**Task to complete**
Copy out all lines with the word "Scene" in them.

**Extracted information**
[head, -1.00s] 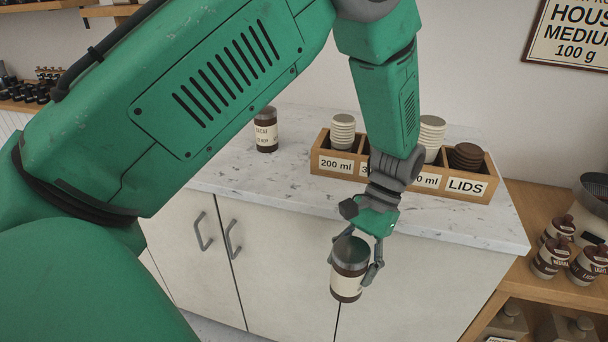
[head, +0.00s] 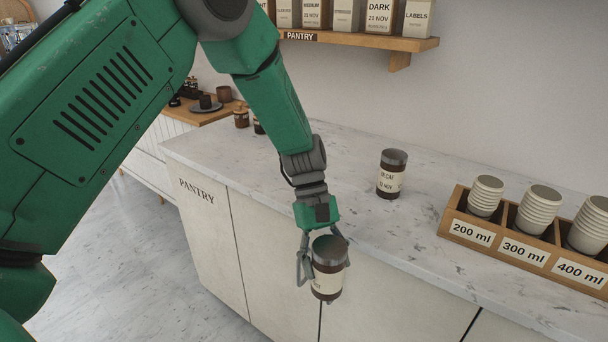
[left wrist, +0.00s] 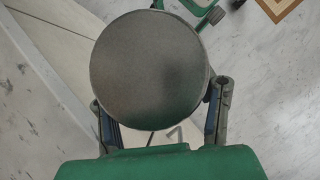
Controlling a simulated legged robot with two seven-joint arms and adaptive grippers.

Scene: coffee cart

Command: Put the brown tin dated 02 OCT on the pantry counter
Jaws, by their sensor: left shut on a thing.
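My left gripper (head: 322,262) is shut on a brown tin (head: 327,281) with a grey lid and a cream label. The label's writing is too small to read. The tin hangs roughly upright in front of the pantry counter's front edge. In the left wrist view the tin's round lid (left wrist: 148,68) fills the middle, with a finger on each side. The pantry counter (head: 270,160) has a pale marble top and a front marked PANTRY. My right gripper is in neither view.
Another brown tin (head: 392,175), labelled DECAF 21 NOV, stands on the counter. A wooden cup box (head: 500,255) holds stacks of cups at the right. A shelf (head: 370,40) with several packs hangs above. The counter left of the standing tin has free room.

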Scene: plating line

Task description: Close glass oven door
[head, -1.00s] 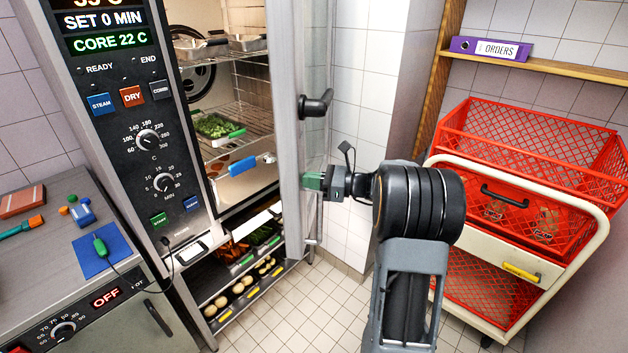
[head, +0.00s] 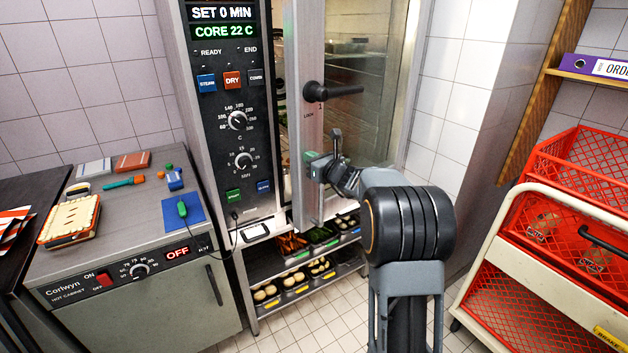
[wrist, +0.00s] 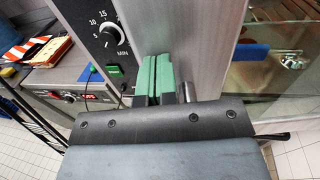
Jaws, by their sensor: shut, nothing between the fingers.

**Reply**
Scene: coffee cart
Scene: plating line

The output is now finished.